Shows robustness to dynamic objects (does not rely on epipolar geometry).

Highlights & Insights¶

The core finding is highly insightful: cross-attention \(\approx\) implicitly learned cost volumes, CVC \(\approx\) self-supervised correspondence learning.
Challenges existing practices (such as DUSt3R using decoder features), proving that cross-attention is the component actually carrying geometric knowledge.
ZeroCo features a minimalist design: only reciprocity fusion + register correction, achieving SOTA-level zero-shot matching without training.
Clear analogy: source-to-target warp in CVC perfectly corresponds to source-to-target alignment in optical flow/stereo matching.
Provides a new paradigm for how pre-trained CVC models should be utilized.

Limitations & Future Work¶

The resolution of cross-attention maps is limited by the ViT patch size (usually 16×16); fine-grained matching still requires an extra learning head.
Zero-shot inference requires two forward passes: forward and swapped.
Only validated on CroCo-v2, other CVC models (such as cross-attention in DUSt3R decoder) have not been explored.
Direct applications of cross-attention maps in other 3D tasks (e.g., pose estimation, 3D reconstruction) could be explored.

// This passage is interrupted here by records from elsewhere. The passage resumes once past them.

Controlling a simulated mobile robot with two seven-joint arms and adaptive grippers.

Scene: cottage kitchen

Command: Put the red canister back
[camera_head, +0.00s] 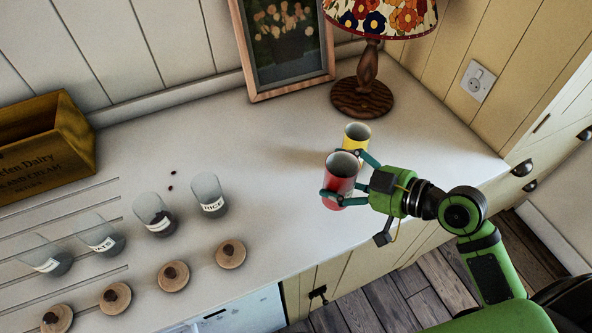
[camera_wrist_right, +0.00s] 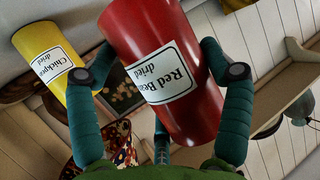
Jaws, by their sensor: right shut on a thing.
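The red canister (camera_head: 340,173) is an open-topped cylinder at the right of the counter in the head view. My right gripper (camera_head: 340,196) is shut on it, with fingers on both sides. In the right wrist view the red canister (camera_wrist_right: 165,70) fills the middle, with a "Red Beans dried" label, between the fingers of my right gripper (camera_wrist_right: 165,85). A yellow canister (camera_head: 356,132) stands just behind it; its label in the wrist view (camera_wrist_right: 48,55) reads "Chickpeas dried". I cannot tell whether the red canister touches the counter. My left gripper is not in view.
A lamp (camera_head: 368,85) and a framed picture (camera_head: 285,45) stand at the back. Several glass jars (camera_head: 208,195) and wooden lids (camera_head: 230,254) are on the left, with a wooden crate (camera_head: 45,150) behind. The counter (camera_head: 270,150) between jars and canisters is clear.

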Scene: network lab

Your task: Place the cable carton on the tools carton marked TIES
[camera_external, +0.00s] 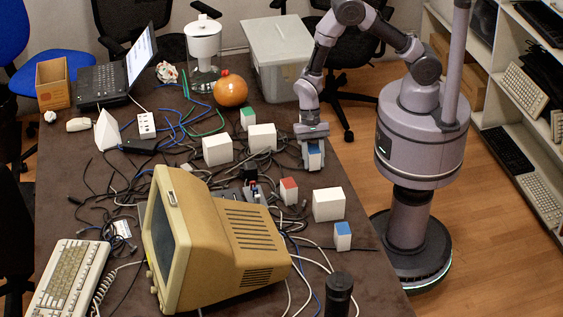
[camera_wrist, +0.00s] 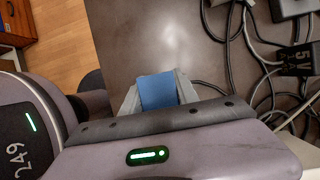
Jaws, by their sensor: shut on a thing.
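A small white carton with a blue top (camera_external: 314,160) is between the jaws of my gripper (camera_external: 313,143), near the table's right edge. In the wrist view its blue top (camera_wrist: 158,91) sits between the two fingers, and my gripper (camera_wrist: 158,97) is shut on it. I cannot tell whether it touches the table. Other small cartons stand on the table: one with a red top (camera_external: 289,191), one with a green top (camera_external: 247,117) and another with a blue top (camera_external: 343,236). No carton marking is legible, so I cannot tell which is TIES.
Plain white boxes (camera_external: 328,204) (camera_external: 217,151) (camera_external: 262,138) stand near the cartons. Black cables (camera_wrist: 236,75) tangle across the table. A beige monitor (camera_external: 245,240) stands in front, an orange ball (camera_external: 230,91) and a grey bin (camera_external: 277,55) behind. Brown tabletop (camera_wrist: 150,35) is bare beside my gripper.

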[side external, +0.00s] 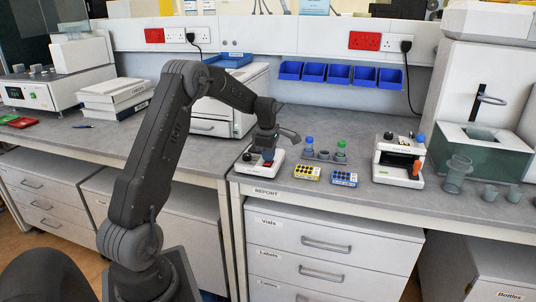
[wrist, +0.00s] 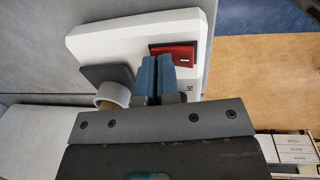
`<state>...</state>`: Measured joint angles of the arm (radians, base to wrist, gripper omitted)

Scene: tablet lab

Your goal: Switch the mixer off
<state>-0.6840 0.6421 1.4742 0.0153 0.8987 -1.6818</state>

Reveals a possible success mechanism of DUSt3R/MASt3R: correspondence priors in cross-attention.
Contrasts with diffusion model feature matching methods like DIFT; CVC is specifically designed for geometric tasks and yields better performance.
Register token correction is related to studies on artifacts in ViTs (Darcet et al.).
Inspiration: Pre-trained models might contain better feature representations than those conventionally used; their internal mechanisms warrant deep analysis.

Rating¶

Novelty: ⭐⭐⭐⭐⭐ Reveals a neglected but highly important finding.
Experimental Thoroughness: ⭐⭐⭐⭐⭐ Comprehensive validation on zero-shot, learning-based, and depth estimation tasks, with rich visualizations.
Writing Quality: ⭐⭐⭐⭐⭐ Elegant analogy-driven narrative, clear figures and tables.
Value: ⭐⭐⭐⭐⭐ Reshapes the paradigm of using pre-trained CVC models, with far-reaching influence.